Lately I’ve been working with several different gender-inference tools, tweaking them here and there to serve my purposes. Since I’m working with a historical dataset with about eight million records, from 1800 to today, once of the packages I’m using is the gender library for R by Lincoln Mullen, which uses historical US census and Social Security information to predict the gender of a given name. This is important because some names are unisex (or androgynous), and many change their gender tendency over time.
As a diversion, I thought I’d try to find the most-changey names in the datasets used by this particular tool. I’ve graphed a selection of these below. Note that the graphs concatenate the pre-1930 IPUMS data, drawn from Census samples, and the post-1930s SSA data, so take the borderline (1920-1940) as somewhat fuzzy, and caveat emptor if you want to draw conclusions across it.

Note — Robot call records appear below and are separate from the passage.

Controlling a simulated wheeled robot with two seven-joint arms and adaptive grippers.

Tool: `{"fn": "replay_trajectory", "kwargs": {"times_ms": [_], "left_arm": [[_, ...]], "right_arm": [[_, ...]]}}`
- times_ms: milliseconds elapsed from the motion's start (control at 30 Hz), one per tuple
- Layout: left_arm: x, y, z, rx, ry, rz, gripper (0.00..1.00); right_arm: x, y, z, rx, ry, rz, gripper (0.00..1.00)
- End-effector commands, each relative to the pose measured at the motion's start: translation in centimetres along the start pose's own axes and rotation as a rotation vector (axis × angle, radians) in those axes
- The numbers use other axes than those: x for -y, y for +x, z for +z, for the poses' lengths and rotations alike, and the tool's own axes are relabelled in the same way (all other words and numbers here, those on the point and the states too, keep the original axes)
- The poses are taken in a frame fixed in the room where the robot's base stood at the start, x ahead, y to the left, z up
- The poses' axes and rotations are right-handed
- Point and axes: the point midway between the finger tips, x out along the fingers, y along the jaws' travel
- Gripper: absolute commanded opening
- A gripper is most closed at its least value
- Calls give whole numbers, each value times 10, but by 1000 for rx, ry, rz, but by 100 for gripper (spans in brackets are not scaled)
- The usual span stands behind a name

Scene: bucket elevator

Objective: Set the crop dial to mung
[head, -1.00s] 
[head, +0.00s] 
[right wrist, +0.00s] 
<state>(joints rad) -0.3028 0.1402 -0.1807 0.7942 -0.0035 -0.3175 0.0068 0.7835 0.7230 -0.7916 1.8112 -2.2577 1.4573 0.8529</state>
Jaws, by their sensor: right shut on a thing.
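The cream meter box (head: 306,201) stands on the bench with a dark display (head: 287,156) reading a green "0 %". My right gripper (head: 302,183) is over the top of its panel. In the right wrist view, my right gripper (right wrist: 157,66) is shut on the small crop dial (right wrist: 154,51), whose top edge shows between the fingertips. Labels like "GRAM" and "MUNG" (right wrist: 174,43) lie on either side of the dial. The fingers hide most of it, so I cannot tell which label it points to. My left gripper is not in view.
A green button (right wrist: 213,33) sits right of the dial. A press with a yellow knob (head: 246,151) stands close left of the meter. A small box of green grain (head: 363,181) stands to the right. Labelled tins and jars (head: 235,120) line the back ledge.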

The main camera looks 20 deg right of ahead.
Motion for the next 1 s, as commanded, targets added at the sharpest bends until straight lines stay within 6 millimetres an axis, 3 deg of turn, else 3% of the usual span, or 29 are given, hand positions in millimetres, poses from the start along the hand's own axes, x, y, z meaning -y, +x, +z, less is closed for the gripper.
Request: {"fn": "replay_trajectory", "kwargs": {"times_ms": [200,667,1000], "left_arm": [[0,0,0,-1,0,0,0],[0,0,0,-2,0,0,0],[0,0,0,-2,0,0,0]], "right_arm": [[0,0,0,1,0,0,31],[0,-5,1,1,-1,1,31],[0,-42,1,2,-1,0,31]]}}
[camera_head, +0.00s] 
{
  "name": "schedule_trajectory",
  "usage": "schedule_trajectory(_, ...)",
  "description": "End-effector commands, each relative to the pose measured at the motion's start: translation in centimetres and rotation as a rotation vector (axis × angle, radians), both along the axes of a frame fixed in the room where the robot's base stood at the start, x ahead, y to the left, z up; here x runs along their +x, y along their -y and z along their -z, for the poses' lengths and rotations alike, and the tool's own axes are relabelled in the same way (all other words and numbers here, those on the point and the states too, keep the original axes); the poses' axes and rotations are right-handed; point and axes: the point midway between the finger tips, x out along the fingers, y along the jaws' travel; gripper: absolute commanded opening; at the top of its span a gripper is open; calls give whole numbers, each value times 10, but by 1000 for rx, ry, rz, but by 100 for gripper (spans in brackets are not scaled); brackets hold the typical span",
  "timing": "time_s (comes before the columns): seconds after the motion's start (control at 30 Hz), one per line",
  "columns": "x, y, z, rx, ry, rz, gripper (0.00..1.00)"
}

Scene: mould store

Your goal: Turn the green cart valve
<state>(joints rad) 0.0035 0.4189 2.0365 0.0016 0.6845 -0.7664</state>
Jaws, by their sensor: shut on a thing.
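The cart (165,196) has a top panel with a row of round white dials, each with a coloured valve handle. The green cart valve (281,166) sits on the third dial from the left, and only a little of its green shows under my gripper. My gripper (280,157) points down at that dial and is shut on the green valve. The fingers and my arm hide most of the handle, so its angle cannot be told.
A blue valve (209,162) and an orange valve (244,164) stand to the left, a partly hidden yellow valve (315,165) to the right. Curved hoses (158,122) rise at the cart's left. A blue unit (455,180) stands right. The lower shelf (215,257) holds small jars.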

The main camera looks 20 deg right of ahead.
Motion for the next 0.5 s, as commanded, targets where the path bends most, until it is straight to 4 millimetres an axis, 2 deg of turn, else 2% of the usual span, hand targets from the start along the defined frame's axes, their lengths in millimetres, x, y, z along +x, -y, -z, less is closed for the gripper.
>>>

Each graph plots a +/-10 year average for each year from 1800-2000. I.e. the values for 1950 represent all people born 1940-1960, and so on. Names that were selected were at least 90% female at one point in time, and at least 90% male at another.
A couple trends to spot:
- Most shifty names move in the direction from Male->Female. I’ve included a couple that buck that trend, Auguste and Augustine, both of which have become more male.

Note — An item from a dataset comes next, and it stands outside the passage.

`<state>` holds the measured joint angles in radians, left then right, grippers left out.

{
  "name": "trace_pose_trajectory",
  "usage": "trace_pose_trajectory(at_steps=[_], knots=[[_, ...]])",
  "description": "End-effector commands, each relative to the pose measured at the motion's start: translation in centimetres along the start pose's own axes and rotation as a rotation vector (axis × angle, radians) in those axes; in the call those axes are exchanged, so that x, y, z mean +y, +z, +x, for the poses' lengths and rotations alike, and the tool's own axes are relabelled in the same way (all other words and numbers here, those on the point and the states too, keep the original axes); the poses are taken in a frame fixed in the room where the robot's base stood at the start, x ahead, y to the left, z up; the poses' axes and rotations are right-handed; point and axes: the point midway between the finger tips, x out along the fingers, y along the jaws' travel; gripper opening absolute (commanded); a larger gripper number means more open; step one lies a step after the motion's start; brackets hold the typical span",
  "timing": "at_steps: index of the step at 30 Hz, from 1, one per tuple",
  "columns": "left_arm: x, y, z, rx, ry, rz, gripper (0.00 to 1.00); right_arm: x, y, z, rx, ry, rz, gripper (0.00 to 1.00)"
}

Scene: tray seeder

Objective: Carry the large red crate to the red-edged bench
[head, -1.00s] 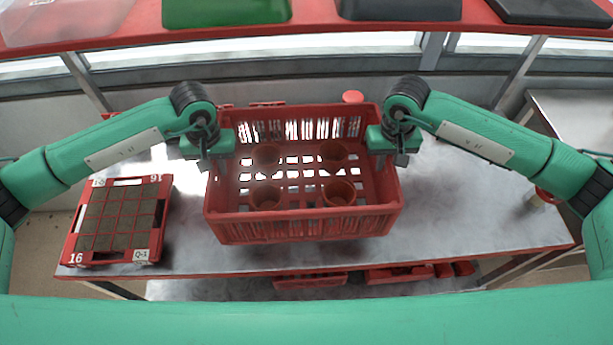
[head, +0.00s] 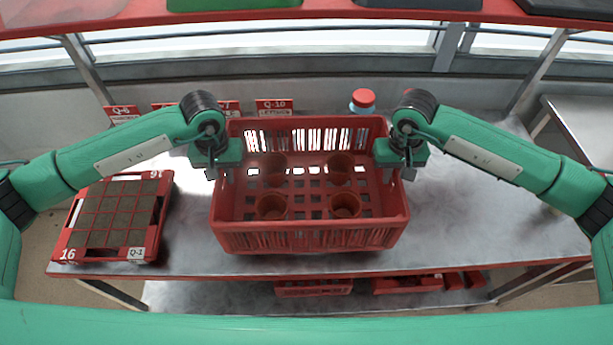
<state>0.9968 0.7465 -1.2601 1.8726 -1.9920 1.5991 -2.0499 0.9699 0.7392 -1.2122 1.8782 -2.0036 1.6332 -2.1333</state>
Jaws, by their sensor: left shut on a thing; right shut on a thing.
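The large red crate (head: 310,238) is slatted and holds several terracotta pots, among them a front left pot (head: 271,207) and a front right pot (head: 345,205). It is level, over the middle of the red-edged bench (head: 470,225); I cannot tell whether its base touches the top. My left gripper (head: 222,172) is shut on the crate's left side wall. My right gripper (head: 399,170) is shut on its right side wall. The fingertips are partly hidden by the gripper bodies and the rim.
A red seed tray (head: 140,254) marked 16 and Q-1 lies on the bench at the left. A red-lidded jar (head: 363,98) and red label cards (head: 274,107) stand behind the crate. A red shelf (head: 330,17) crosses above. The bench's right part is clear.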

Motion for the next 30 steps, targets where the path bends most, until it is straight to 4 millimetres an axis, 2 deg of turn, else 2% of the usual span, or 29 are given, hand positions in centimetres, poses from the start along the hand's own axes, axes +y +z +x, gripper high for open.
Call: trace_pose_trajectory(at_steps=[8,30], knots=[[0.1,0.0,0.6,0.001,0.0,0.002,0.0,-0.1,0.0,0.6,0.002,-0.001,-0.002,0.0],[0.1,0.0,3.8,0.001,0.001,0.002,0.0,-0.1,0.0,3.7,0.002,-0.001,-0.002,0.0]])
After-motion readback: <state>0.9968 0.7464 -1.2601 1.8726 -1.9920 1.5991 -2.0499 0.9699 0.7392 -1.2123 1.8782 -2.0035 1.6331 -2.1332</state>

- From WWII to the end of the Boomer generation (1960s), many previously male names became increasingly, and often exclusively, female. This group includes Stacey, Robin, Lynn, Leslie, Leigh, Lauren, and Hillary.
- A few names, like Shirley, Meredith, Fay, and Kim, become increasingly female starting in the 19th C.
- Lacey is maybe the changeyest name in this group, going back and forth from over 70% male to over 70% female at least four times throughout the period. Kerry is also up and down.
There seem to be a lot of very sharp changes from male->female around 1930-1940. Any idea what prompted those? Some reinforcement of gender differences that occurred during the Great Depression or something?
The very very sharp shifts right at 1930 (or smoothed a little bit into the 1930s) are an artefact of the underlying data change-over from the IPUMS dataset (based on a sample of US census data) to the SSA dataset (based on registrations at birth). There could be a lot of reasons for this effect, but I’m not sure what the real cause is. However, it’s also true that a lot of names continue sharply in the direction of femaleness through the 30s and 40s. I’m just speculating, but it tracks somewhat with an increase in the social capital of women in America, so maybe appropriating traditionally male names is part of that. There may be phonetic motivators too (Sh-,-ee,-en all seem to gravitate female) but that doesn’t explain the timing, per se. Another somewhat obscured effect is that because names are faddish they can be influenced by a single prominent individual, so what might start out as a gradual increase in a gender representation might create a spike or stronger trend 20 or 30 years later.
[…] Gender Shifts in American Baby Names – An interesting study of the gender flips some names undergo over the generations. Would be interesting to see if patterns can be found in the shifts, maybe tendencies for certain underlying phonetic elements to shift in gender? […]
Avery and Vivian should be on here!